> **What you have to do**
Every line below is to be copied exactly, with the pictures left out.

> **Data segment**
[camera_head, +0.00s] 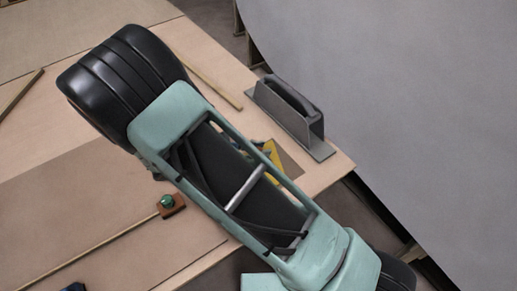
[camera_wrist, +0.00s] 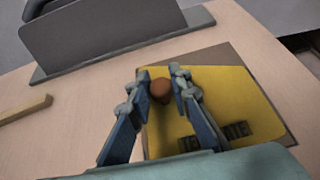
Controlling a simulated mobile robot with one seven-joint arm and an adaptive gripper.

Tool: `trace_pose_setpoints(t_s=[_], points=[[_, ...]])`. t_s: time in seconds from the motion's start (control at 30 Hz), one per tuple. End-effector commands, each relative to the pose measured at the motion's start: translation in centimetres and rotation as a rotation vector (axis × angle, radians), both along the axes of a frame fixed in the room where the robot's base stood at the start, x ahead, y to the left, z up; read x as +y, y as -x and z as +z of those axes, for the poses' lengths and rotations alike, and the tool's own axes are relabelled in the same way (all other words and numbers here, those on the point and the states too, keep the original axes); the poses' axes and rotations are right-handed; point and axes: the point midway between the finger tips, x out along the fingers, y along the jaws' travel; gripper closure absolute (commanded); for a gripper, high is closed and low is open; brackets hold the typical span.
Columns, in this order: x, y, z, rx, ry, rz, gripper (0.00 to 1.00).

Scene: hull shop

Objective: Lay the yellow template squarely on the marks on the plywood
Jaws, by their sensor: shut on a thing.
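My gripper (camera_wrist: 166,78) is shut on the knob. The template lies over a darker brown-grey patch (camera_wrist: 212,57) on the pale plywood (camera_wrist: 90,95). The patch shows beyond the template's far and right edges, and their far edges do not run parallel. I cannot tell whether the template touches the surface.
A grey angle-shaped tool with a handle (camera_head: 290,108) stands just beyond the template near the board's edge. A thin wood strip (camera_head: 213,80) lies to its left. A large grey surface (camera_head: 410,90) fills the right.

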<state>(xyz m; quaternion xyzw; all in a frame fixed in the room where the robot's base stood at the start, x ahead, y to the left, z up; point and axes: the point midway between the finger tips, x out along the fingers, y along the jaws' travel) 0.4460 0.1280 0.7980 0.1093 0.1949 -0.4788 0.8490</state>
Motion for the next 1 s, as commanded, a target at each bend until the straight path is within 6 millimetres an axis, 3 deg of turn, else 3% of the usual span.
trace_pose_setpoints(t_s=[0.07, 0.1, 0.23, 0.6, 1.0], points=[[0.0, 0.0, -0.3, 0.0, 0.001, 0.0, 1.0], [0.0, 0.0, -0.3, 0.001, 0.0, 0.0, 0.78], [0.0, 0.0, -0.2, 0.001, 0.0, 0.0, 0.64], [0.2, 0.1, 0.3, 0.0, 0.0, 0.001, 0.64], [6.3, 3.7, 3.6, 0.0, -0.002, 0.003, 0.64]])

> **Response to the task**
[camera_head, +0.00s] 
[camera_wrist, +0.00s] 
Controlling a simulated mobile robot with one seven-joint arm and an adaptive gripper.

Tool: `trace_pose_setpoints(t_s=[_], points=[[_, ...]])`. t_s: time in seconds from the motion's start (control at 30 Hz), one per tuple. End-effector commands, each relative to the pose measured at the motion's start: translation in centimetres and rotation as a rotation vector (axis × angle, radians), both along the axes of a frame fixed in the room where the robot's base stood at the start, x ahead, y to the left, z up; read x as +y, y as -x and z as +z of those axes, for the poses' lengths and rotations alike, and the tool's own axes are relabelled in the same way (all other words and numbers here, those on the point and the states too, keep the original axes); the poses' axes and rotations are right-handed; point and axes: the point midway between the finger tips, x out along the fingers, y along the jaws' travel; gripper closure absolute (commanded); for a gripper, high is closed and low is open; brackets hold the typical span.
Columns, in this order: x, y, z, rx, ry, rz, gripper (0.00 to 1.00).

Scene: hull shop

Objective: Lay the yellow template squarely on the marks on the plywood
Jaws, by their sensor: shut on a thing.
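My gripper (camera_wrist: 166,78) is shut on the knob. The template lies over a darker brown-grey patch (camera_wrist: 212,57) on the pale plywood (camera_wrist: 90,95). The patch shows beyond the template's far and right edges, and their far edges do not run parallel. I cannot tell whether the template touches the surface.
A grey angle-shaped tool with a handle (camera_head: 290,108) stands just beyond the template near the board's edge. A thin wood strip (camera_head: 213,80) lies to its left. A large grey surface (camera_head: 410,90) fills the right.

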<state>(xyz m; quaternion xyzw; all in a frame fixed in the room where the robot's base stood at the start, x ahead, y to the left, z up; point and axes: the point midway between the finger tips, x out along the fingers, y along the jaws' travel) 0.4460 0.1280 0.7980 0.1093 0.1949 -0.4788 0.8490</state>
Motion for the next 1 s, as commanded, a target at each bend until the straight path is within 6 millimetres an axis, 3 deg of turn, else 3% of the usual span.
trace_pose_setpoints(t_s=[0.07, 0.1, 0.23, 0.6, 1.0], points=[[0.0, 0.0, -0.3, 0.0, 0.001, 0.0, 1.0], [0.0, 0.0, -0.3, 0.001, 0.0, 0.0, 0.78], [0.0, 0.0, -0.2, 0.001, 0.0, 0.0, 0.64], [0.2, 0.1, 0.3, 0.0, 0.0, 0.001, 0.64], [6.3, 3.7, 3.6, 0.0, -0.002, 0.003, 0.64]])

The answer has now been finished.